WHAT YOU HAVE TO DO :: Copy out the complete listing, word for word.

RECORDED INFORMATION ::
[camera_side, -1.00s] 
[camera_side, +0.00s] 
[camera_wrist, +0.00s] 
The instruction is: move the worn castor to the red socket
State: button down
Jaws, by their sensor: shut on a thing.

TASK OUTPUT ::
[camera_side, -1.00s] 
[camera_side, +0.00s] 
[camera_wrist, +0.00s] 
The instruction is: move the worn castor to the red socket
State: button down
Jaws, by their sensor: shut on a thing.

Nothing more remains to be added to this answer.